Bank REO Expectations
REO properties are properties that are own by a bank or mortgage company. REO or Real Estate Owned are properties that has been through the foreclosure process and was taken back by the lender after unsuccessful auction.
The property is taken to an auction to free the lender from junior liens. Otherwise, the lender take the responsibility of paying these junior liens.
Buying bank REO’s is a game and a competitive one at that. You need to have at least a better understanding of the rules of the game. How you play the game and your success at the game is up to you. It is up to you to take action and do something with this information.
REO’s, at times are packaged as a whole and the investors should be willing to buy all the properties which are scattered from different location.

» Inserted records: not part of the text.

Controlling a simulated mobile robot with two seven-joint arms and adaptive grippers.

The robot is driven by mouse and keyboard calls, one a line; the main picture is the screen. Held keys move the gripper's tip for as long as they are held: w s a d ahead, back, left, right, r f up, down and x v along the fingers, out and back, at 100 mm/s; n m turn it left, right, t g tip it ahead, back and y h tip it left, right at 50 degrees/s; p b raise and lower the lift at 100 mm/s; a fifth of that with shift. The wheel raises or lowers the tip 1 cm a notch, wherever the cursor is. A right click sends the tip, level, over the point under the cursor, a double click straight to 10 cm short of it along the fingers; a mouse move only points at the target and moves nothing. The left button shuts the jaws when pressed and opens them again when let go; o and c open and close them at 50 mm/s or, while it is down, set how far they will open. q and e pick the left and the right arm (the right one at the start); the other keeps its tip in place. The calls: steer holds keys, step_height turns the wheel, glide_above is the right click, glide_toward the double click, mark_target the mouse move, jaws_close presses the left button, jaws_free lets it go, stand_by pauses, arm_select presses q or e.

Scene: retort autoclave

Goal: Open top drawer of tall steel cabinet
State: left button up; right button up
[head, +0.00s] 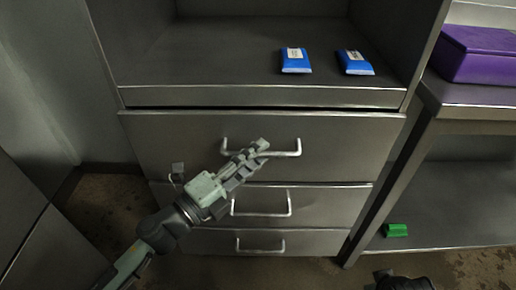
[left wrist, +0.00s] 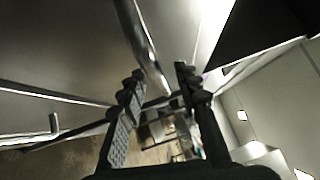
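The tall steel cabinet (head: 262,97) fills the middle of the head view. Its top drawer (head: 340,135) lies just below the open shelf and looks shut or nearly so. The top drawer's bar handle (head: 285,154) is partly covered by my left gripper (head: 262,150), which is at the handle's left half. In the left wrist view the two fingers (left wrist: 158,76) stand apart, with the handle bar (left wrist: 147,50) running in between their tips. I cannot tell whether they touch it. A dark part at the bottom right edge may be my right gripper (head: 405,283); its fingers are not clear.
Two lower drawers with bar handles (head: 262,213) (head: 262,249) sit beneath. Two blue packets (head: 295,61) (head: 355,63) lie on the open shelf. A side table (head: 475,95) at right holds a purple box (head: 480,55); a green block (head: 396,230) lies on its lower shelf.

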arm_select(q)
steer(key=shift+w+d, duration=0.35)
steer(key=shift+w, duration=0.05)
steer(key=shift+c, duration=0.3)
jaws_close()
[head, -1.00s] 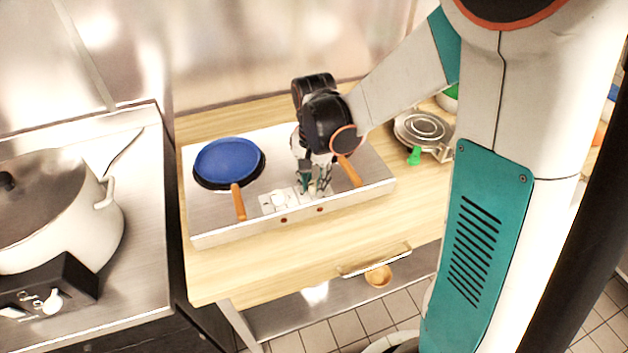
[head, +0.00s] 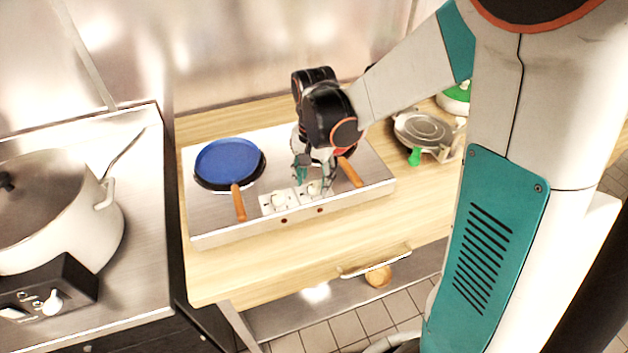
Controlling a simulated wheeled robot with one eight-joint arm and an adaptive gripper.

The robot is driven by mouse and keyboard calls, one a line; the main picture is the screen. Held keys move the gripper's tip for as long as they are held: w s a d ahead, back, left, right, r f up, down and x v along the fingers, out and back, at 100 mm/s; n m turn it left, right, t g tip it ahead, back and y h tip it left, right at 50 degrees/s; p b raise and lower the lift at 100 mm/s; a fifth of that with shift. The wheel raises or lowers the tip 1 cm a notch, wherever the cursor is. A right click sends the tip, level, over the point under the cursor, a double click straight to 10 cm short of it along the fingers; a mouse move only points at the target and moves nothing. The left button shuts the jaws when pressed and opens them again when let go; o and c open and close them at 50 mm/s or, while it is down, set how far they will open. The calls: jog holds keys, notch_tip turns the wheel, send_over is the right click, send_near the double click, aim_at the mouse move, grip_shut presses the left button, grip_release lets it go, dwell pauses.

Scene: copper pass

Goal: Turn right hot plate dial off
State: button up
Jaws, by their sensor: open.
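A steel double hot plate (head: 225,222) sits on the wooden counter. Two white dials are at its front: the left dial (head: 279,199) shows clearly, and the right dial (head: 312,188) is partly covered by my gripper. My gripper (head: 314,182) points down over the right dial, open, with its fingers close around or just above it. I cannot tell whether they touch it. A blue pan (head: 229,161) with an orange handle stands on the left plate. Another pan's orange handle (head: 350,172) shows on the right, its body mostly hidden behind my wrist.
A large pot (head: 62,212) stands on a separate burner at the left. A round metal iron with a green handle (head: 424,130) lies right of the hot plate. The counter in front (head: 290,252) is clear, above a drawer handle (head: 375,262).

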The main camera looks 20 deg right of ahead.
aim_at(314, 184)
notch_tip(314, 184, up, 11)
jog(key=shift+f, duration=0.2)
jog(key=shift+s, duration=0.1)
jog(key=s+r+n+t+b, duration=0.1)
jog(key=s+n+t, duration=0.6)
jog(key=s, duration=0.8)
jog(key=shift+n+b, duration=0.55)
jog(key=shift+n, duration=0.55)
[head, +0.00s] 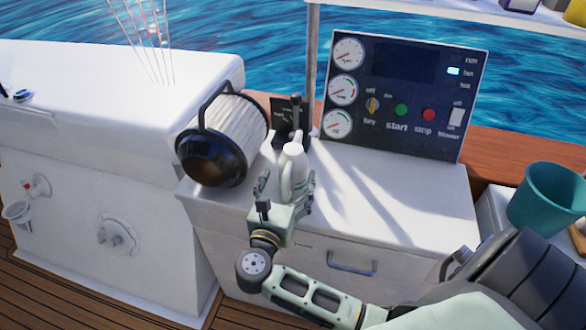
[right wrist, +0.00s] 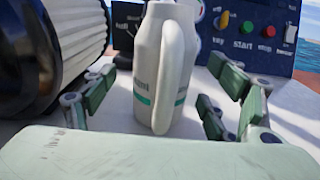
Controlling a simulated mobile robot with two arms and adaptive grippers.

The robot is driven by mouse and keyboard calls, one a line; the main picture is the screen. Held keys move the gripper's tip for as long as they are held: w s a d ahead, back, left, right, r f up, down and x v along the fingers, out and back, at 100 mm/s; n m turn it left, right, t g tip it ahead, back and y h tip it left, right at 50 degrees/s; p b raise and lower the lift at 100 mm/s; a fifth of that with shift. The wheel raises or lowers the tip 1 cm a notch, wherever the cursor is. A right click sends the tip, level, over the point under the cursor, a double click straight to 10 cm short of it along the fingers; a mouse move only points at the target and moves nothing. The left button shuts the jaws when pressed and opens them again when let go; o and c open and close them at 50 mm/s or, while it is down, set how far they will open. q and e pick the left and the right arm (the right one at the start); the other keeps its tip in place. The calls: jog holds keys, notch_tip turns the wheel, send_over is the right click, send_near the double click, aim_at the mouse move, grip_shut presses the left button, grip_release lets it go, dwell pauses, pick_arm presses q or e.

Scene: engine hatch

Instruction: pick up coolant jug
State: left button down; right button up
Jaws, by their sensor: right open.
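The coolant jug (head: 292,170) is a white bottle with a handle, standing upright on the white counter in the head view. In the right wrist view the jug (right wrist: 152,75) has a teal stripe and its handle faces the camera. My right gripper (head: 285,192) is open at the near side of the jug. Its fingers (right wrist: 160,105) stand to the left and right of the jug, with gaps on both sides. The jug's lower front is partly hidden by the gripper in the head view. My left gripper is not in view.
A large white pleated filter with a black cap (head: 212,158) lies close to the left of the jug. A black throttle lever (head: 295,115) stands behind it. A gauge panel (head: 400,95) is at the back right. The counter right of the jug (head: 390,200) is clear. A teal bucket (head: 548,198) stands far right.

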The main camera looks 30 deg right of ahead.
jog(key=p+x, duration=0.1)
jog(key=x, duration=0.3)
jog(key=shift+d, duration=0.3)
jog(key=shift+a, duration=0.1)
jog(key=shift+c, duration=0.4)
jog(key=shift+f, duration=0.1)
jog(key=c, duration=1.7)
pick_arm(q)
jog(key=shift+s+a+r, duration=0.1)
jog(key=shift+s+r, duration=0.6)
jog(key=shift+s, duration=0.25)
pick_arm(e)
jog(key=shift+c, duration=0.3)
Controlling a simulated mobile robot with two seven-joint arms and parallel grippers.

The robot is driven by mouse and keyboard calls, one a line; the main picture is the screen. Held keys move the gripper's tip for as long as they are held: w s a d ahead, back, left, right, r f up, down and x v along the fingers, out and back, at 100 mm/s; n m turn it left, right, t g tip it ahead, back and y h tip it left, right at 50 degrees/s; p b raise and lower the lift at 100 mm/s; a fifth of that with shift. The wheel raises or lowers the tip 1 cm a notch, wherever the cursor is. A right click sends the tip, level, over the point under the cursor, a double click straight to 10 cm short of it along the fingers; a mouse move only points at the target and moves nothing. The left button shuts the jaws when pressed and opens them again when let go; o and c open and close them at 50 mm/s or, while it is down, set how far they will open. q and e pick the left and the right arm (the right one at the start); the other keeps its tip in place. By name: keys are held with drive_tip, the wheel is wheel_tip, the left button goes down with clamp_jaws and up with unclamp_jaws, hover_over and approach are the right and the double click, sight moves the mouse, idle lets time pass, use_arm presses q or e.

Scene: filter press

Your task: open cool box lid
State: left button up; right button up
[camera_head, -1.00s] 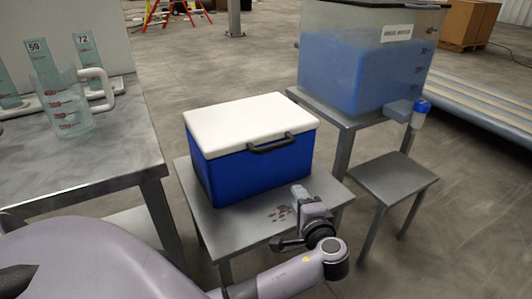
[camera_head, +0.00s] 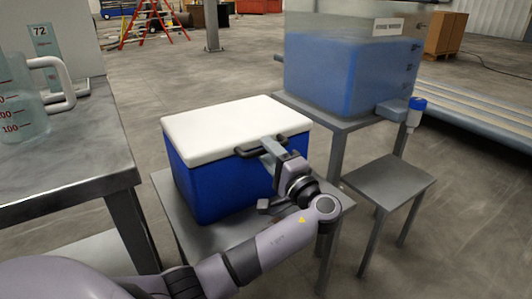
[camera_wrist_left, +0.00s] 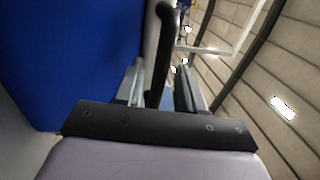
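The cool box has a blue body (camera_head: 212,187) and a white lid (camera_head: 228,127), which lies shut on it. A black handle (camera_head: 247,152) sticks out from the lid's front edge. My left gripper (camera_head: 267,147) is at the right end of the handle, in front of the box. In the left wrist view the black handle (camera_wrist_left: 159,62) runs between the two fingers of the left gripper (camera_wrist_left: 162,88). The fingers stand apart, with a gap visible beside the handle. The blue wall (camera_wrist_left: 70,55) fills the left of that view. My right gripper is not in view.
The box stands on a small grey metal table (camera_head: 162,188). A blue-filled tank (camera_head: 345,70) with a tap stands behind right, and a low grey stool (camera_head: 388,185) is at right. A bench (camera_head: 70,150) with a measuring jug (camera_head: 22,110) is at left.

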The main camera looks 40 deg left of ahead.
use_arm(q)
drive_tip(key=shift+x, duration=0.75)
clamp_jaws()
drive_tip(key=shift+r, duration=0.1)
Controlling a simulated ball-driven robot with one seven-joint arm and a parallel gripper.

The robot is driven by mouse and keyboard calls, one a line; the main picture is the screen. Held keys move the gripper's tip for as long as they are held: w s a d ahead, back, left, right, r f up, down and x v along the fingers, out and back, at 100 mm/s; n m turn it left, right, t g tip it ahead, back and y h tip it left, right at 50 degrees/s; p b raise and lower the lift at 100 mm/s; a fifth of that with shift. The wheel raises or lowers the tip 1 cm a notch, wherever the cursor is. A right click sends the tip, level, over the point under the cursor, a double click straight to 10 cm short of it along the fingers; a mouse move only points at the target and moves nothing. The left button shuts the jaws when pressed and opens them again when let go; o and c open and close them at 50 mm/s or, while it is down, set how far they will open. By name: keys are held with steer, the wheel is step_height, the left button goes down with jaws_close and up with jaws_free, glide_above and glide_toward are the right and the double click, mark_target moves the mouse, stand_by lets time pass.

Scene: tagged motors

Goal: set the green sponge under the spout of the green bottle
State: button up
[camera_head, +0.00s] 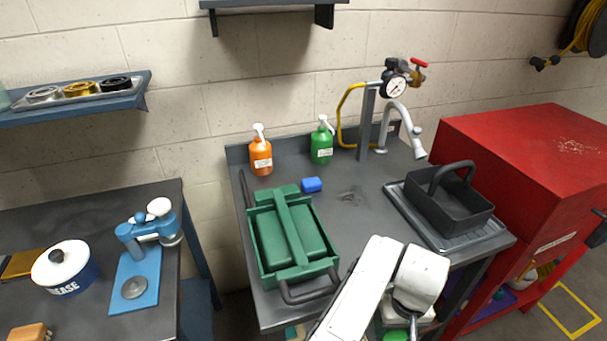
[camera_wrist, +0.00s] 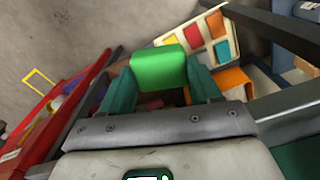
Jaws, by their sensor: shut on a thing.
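The green bottle (camera_head: 321,146) with a white spout stands upright at the back of the workbench, right of an orange bottle. The green sponge (camera_wrist: 158,70) is a bright green block in the wrist view. My gripper (camera_wrist: 160,82) is shut on it, with a teal finger at each side. The space below the held sponge looks like a lower level with other items. In the head view my white arm reaches down over the bench's front edge, and the fingers are mostly hidden there.
A green toolbox (camera_head: 266,278) fills the bench's left front. A dark caddy (camera_head: 455,216) stands at right. A tray of coloured pieces (camera_wrist: 231,46) lies beyond the sponge.

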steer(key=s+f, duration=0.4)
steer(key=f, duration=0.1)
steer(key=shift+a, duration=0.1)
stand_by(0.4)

Finding the market value of each property would help in determining the purchase price of an REO. When buying in bulk, the price of REO properties is reduced, keeping it cheap for the investors.
The bank usually wants to get rid of the house as quickly as possible, as it is seen as a liability. So it is in their interests to go for a quick sale. They don’t necessarily want to sell it cheap, as they need to minimize their losses, but in the current buyers’ market REO homes in many areas are going for up to 20 percent below market value.
The other big advantage of investing in an REO is that you have the option of inspecting the property thoroughly before you actually close the deal, which option you do not ordinarily have in a foreclosure auction. You have the liberty to walk through the property and make all sorts of inspections without annoying the seller – in this case, the bank since it will help them get rid of the property.
One thing to remember when buying an REO property. It’s sold in “As IS’ condition, meaning the bank will not shoulder any repairs needed and the buyer should take the property under its current condition.